Das Buch von Marina Chernivsky und Friederike Lorenz-Sinai stellt Befunde aus einer Studie vor, die sie ab 2018 im Land Berlin durchgeführt haben. Diese gehört in den Zusammenhang von Studien, die das „Kompetenzzentrum Prävention und Empowerment“ gemeinsam mit der Fachhochschule Potsdam durchführt.
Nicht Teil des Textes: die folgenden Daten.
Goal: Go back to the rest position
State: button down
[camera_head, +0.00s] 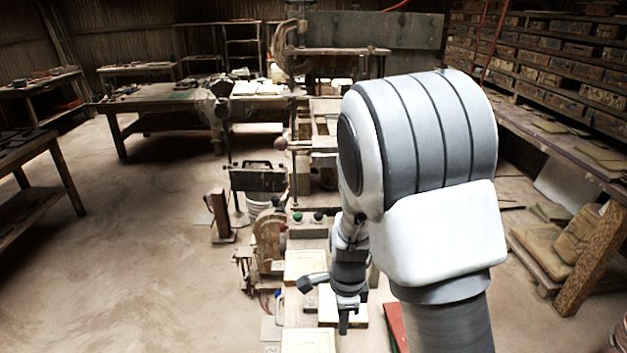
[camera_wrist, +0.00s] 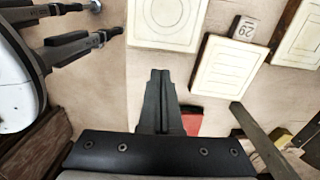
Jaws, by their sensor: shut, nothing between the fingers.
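My gripper (camera_head: 343,328) hangs fingers down below my white and grey arm in the head view, over the line of pale tiles. In the wrist view the fingers of my gripper (camera_wrist: 160,76) are together with nothing between them. The fingertips are apart from the tiles there. A tile with ring lines (camera_wrist: 168,18) lies above the fingertips, and a tile with a framed pattern (camera_wrist: 228,68) lies to their right. My arm hides much of the middle and right of the head view.
A small block marked 29 (camera_wrist: 243,28) stands by the tiles. A red flat thing (camera_head: 397,326) lies right of my gripper. A wooden table (camera_head: 165,97) stands back left; the left floor is open.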

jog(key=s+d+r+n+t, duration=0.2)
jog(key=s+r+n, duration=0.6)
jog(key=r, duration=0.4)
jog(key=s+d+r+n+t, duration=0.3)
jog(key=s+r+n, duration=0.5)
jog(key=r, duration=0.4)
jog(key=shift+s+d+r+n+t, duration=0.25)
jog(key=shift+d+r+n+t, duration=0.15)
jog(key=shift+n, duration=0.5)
Ergebnisse aus den laufenden Untersuchungen zu mehreren Bundesländern sind online verfügbar [1]. Die Forschungsfragen betreffen biographische Berührungspunkte von Lehrkräften mit Antisemitismus; die Thematisierung des Umgangs mit antisemitischen Vorgängen an den Schulen; das Verständnis der Lehrkräfte von Antisemitismus; die von Lehrkräften formulierten Bedarfe bezüglich des Umgangs mit Antisemitismus sowie die Praxis des Umgangs mit dem Problem des Antisemitismus an Schulen (30).
In den ersten Kapiteln legen die Autorinnen ihr Verständnis von Antisemitismus dar. Es folgt eine kurze Beschreibung der Methodik, bevor die Studie ausführlich vorgestellt wird.
Ausgehend vom Prinzip des Othering verdeutlichen die Autorinnen, dass die Exklusion und Andersmachung aus dem „deutschen Wir“ sich in der Annahme „jüdischer Nichtpräsenz“ äußere. Chernivsky beschreibt das schon in früheren Untersuchungen (13). Im Anschluss an Werner Bergmann wird Antisemitismus dann als „sozial hergestellte Konstruktion und projektive Fantasie“ beschrieben, um hervorzuheben, dass er nichts mit dem Objekt des Hasses oder dessen realem Verhalten zu tun hat (14).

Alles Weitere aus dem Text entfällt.